Com a política neoliberal dos anos 80, protagonizada por Thatcher no Reino Unido e Reagan nos EUA, esse equilíbrio se rompe. O capital livre que circula leva a estagnação dos salários das massas de trabalhadores, e a compensação passa a se dar em função de a globalização permitir que o custo de vida permanecesse relativamente baixo. Com a crise econômica de 2008, esse novo equilíbrio entra em colapso. No âmbito político, os trabalhadores não se vêm mais representados pelos partidos tradicionais que antes confiavam e os sindicatos também perdem legitimidade na representação destes. Isso se torna extremamente acentuado com as novas formas de trabalho que dificultam a identificação do operário como tal e a interação social com os outros, que permite a organização política – pensemos na uberização do trabalho. Agora, aqueles que foram deixados para traz nessa lógica, tendem a se alinhar a valores conservadores, em busca de um passado que não será mais recuperado. 

Para o cientista político Adam Pzeworski, no entanto, isso não significaria que o sistema democrático como um todo entrará em colapso, ao adotar uma perspectiva minimalista de democracia, esta identificada pela existência de eleições livres e alternância de poder. Seria preciso mais que isso, já que a convivência com crises, seja do capitalismo ou da própria democracia, seriam frequentes e não teriam impedido a recuperação e manutenção do sistema. Mas isso não significa ignorar que a subversão do regime democrático pode se dar por dentro, ao serem adotadas regras que impedem que a vontade dos eleitores seja respeitada, ou que as instituições representativas percam espaço, ao pondo de não ser mais possível fazer prevalecer o desejo popular manifestado pelo voto.

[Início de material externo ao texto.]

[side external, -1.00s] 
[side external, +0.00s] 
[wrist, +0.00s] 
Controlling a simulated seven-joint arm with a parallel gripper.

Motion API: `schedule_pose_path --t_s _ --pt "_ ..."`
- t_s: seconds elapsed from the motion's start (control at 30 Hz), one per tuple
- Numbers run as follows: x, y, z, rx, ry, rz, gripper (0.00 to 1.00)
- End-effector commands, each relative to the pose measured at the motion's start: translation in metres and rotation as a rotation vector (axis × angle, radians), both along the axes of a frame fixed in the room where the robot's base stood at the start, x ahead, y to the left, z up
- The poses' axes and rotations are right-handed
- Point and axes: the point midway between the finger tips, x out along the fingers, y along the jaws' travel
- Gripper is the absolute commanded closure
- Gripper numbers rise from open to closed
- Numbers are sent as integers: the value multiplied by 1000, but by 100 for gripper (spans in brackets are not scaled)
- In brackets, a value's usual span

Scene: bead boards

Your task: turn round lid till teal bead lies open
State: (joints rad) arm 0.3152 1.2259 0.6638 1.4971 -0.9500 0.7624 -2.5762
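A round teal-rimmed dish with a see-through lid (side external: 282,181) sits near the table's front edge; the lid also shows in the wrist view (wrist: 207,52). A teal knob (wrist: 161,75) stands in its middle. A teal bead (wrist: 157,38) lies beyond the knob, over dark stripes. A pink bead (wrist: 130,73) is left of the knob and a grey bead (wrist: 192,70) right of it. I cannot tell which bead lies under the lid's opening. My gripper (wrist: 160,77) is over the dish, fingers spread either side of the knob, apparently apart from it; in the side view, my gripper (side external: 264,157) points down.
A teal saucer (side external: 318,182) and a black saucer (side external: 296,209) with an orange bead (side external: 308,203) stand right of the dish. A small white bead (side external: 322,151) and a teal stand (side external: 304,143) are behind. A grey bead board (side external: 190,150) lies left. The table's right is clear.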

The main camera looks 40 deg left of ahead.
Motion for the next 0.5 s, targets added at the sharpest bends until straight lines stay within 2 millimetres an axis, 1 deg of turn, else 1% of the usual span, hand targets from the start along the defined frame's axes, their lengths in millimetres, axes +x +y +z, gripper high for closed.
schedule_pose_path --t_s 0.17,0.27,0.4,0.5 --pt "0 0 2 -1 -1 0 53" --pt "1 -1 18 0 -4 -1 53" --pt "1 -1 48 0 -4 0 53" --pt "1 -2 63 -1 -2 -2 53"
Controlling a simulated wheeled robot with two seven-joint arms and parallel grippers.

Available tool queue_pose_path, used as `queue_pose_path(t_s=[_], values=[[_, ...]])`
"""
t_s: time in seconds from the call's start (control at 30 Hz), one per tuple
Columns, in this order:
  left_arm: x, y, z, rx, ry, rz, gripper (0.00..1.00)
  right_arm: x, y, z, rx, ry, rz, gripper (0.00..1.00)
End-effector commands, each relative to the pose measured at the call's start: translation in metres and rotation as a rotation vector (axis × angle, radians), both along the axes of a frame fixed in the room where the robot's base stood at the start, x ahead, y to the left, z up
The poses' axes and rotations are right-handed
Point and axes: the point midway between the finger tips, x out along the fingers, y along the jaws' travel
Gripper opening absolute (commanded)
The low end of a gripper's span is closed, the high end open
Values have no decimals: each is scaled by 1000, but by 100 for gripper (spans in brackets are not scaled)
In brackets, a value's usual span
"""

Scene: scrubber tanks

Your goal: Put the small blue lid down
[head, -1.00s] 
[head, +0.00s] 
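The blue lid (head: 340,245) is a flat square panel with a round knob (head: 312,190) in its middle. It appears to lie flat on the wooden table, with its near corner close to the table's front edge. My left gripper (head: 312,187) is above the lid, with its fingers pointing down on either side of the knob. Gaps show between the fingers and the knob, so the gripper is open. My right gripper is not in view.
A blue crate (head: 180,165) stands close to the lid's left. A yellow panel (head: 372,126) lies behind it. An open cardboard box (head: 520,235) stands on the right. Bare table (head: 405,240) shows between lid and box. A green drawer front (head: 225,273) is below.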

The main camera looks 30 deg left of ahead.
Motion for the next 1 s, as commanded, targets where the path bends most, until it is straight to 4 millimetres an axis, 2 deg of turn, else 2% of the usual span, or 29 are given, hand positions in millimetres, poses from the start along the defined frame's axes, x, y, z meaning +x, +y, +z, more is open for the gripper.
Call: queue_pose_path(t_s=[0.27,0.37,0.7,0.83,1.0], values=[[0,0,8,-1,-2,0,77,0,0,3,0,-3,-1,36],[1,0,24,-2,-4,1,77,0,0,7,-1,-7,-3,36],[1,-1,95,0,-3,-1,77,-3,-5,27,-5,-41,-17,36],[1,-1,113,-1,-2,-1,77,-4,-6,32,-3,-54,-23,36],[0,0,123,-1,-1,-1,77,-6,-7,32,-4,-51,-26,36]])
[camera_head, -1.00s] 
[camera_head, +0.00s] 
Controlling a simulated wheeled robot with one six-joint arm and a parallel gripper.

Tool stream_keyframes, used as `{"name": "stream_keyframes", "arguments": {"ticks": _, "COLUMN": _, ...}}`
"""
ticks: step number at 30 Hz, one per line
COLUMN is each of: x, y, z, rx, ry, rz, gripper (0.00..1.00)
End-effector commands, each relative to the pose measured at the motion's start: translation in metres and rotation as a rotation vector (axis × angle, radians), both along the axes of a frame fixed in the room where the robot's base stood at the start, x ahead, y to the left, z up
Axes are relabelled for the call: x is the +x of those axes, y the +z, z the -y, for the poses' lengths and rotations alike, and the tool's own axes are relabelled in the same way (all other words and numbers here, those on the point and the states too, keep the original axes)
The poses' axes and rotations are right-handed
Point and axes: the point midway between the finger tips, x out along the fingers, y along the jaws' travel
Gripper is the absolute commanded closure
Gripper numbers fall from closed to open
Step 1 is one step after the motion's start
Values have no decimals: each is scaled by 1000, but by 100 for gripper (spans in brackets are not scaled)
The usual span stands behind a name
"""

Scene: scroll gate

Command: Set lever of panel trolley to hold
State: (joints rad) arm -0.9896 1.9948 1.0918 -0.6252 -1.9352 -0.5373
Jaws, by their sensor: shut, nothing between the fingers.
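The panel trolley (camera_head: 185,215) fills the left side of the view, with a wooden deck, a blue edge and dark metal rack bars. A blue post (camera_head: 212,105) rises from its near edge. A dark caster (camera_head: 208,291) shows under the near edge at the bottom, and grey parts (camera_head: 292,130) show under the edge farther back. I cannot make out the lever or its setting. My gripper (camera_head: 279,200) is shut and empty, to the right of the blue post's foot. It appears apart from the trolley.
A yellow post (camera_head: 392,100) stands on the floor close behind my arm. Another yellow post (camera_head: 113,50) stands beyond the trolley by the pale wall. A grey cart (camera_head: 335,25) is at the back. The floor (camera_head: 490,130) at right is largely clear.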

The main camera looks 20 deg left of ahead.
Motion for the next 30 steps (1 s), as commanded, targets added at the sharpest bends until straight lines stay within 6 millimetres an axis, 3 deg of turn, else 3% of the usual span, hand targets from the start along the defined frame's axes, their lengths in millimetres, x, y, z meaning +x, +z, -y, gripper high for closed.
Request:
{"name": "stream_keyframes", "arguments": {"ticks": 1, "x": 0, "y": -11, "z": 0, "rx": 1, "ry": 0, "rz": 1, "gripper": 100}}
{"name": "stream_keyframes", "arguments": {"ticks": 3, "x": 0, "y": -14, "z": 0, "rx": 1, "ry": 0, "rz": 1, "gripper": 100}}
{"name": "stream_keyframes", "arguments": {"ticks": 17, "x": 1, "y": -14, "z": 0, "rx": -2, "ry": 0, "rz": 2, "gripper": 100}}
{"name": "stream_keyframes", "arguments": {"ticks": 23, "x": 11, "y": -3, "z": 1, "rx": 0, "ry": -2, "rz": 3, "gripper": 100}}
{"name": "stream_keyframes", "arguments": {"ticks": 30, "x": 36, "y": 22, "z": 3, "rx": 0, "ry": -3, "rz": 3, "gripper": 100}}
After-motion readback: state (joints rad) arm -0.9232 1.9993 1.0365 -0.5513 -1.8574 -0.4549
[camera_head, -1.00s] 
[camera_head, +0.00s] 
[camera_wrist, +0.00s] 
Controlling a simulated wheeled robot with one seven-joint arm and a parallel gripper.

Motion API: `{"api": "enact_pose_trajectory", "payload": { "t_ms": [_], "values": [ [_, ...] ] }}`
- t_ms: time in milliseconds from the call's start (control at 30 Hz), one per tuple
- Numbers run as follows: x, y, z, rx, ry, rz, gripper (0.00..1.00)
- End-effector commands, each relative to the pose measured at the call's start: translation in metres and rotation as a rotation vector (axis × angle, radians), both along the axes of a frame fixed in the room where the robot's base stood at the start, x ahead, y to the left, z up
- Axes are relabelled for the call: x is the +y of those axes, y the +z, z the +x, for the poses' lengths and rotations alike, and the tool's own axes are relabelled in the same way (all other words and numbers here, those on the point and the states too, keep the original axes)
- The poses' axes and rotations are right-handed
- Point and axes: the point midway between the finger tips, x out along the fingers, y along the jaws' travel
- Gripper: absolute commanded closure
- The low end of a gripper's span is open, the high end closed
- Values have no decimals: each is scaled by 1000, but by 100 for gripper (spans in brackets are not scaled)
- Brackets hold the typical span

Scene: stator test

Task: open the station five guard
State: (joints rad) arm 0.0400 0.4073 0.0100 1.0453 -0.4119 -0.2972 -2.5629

É por isso que essas eleições americanas são tão importantes de serem acompanhadas, principalmente os seus desdobramentos que certamente não terminarão quando for declarado um vencedor. Mesmo que Trump deixe a Casa Branca, os limites foram testados e empurrados e o seu discurso não desaparecerá. Grande parte do povo ainda segue – por motivos legítimos - não se sentido representado, podendo aderir a discursos disruptivos e perigosos. Assim, resta saber se o sistema será capaz de sobreviver a um segundo Donald Trump.